Thank you, Mr. Secretary General, for your opening remarks. I also want to thank the Government of Mexico for hosting this important regional meeting, the first of its kind under the auspices of the OAS. This forum gives us an excellent opportunity to promote the goals and objectives we all share in increasing the security, prosperity and happiness of our citizens. I fully endorse the statements of the previous speakers, who have stressed the need for all of our nations to work both individually, and cooperatively, to provide our citizens with secure and safe communities in which they can live and work.
Although we come from 34 different countries, we are united by a single objective: to maintain and improve the security of our citizens.
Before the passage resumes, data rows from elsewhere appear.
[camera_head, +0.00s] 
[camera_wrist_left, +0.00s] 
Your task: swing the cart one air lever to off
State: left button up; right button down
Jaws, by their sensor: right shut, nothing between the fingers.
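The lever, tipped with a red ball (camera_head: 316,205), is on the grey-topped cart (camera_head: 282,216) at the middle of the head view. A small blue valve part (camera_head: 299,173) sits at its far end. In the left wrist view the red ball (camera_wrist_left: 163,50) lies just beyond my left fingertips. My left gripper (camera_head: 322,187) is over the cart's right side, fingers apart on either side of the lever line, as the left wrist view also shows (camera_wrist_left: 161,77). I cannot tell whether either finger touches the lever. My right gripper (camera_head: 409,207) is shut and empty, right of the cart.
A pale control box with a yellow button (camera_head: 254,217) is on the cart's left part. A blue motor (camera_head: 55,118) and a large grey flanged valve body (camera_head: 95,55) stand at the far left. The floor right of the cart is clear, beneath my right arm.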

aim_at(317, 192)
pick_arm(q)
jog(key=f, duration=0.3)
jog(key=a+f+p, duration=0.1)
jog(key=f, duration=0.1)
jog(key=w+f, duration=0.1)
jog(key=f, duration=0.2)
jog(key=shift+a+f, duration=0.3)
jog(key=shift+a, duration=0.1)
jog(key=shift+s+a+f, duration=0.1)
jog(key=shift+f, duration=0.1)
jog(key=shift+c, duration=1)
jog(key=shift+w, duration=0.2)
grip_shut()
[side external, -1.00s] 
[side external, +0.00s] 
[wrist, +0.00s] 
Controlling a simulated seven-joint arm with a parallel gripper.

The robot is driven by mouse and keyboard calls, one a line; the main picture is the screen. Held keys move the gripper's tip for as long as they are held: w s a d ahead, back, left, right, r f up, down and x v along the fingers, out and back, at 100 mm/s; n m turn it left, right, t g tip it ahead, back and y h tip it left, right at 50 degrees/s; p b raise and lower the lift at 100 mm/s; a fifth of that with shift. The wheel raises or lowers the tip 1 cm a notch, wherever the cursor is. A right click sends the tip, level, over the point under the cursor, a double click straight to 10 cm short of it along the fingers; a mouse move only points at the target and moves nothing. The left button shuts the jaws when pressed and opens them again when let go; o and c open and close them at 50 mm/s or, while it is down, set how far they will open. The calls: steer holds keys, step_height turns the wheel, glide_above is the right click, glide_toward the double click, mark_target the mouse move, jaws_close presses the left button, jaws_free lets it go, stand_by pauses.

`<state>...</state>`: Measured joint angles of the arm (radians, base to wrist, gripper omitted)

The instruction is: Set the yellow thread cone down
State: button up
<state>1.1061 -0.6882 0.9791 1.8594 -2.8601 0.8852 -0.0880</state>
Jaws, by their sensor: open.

It is part of the genius of the OAS that it recognizes that this goal can be accomplished only when we work together.
This meeting, the OAS’s first to gather senior officials responsible for their country’s public security functions, provides an important opportunity for us to openly discuss and share experiences, set goals and priorities and identify possible future action we can take to enhance the security of our citizens, their communities and their property.
Security for our citizens and our communities can be measured in many ways, including the elimination of poverty, the provision of high-quality education, the promotion of sustainable economic growth and development, and the protection of the environment. As we will affirm when we adopt the Conclusions and Recommendations tomorrow, achieving those objectives depends upon maintaining the physical and personal safety of those to whom we are responsible, those we serve. That can be done only through the elimination of violent crime, corruption, terrorism, the trafficking of drugs, arms, and people, and other forms of criminal conduct.
The criminal organizations that engage in those unlawful activities and threaten our citizens’ well-being, are increasingly transnational, which makes it absolutely essential for us to strengthen hemispheric cooperation. It is essential both for the internal stability of our individual nations and for our shared security.
I believe that the increased threat posed by transnational organized criminal groups is one of the most significant public security challenges we face in the hemisphere. We have found that modern-day international organized crime poses a greater challenge to law enforcement than did the traditional mafia, in many respects. It is not only the geographical source of the threat that is different. The degree of sophistication is also markedly different.
Some of the most significant international organized criminals are infiltrating our own strategic industries, and those of other countries in this hemisphere and around the world. And they are capable of creating havoc in our economic infrastructure.
In the past we understood the basics of international organized crime, but we lacked an overall perspective on how the pieces fit together. Therefore, the U.S. Department of Justice and other federal agencies have conducted a comprehensive assessment of international organized crime.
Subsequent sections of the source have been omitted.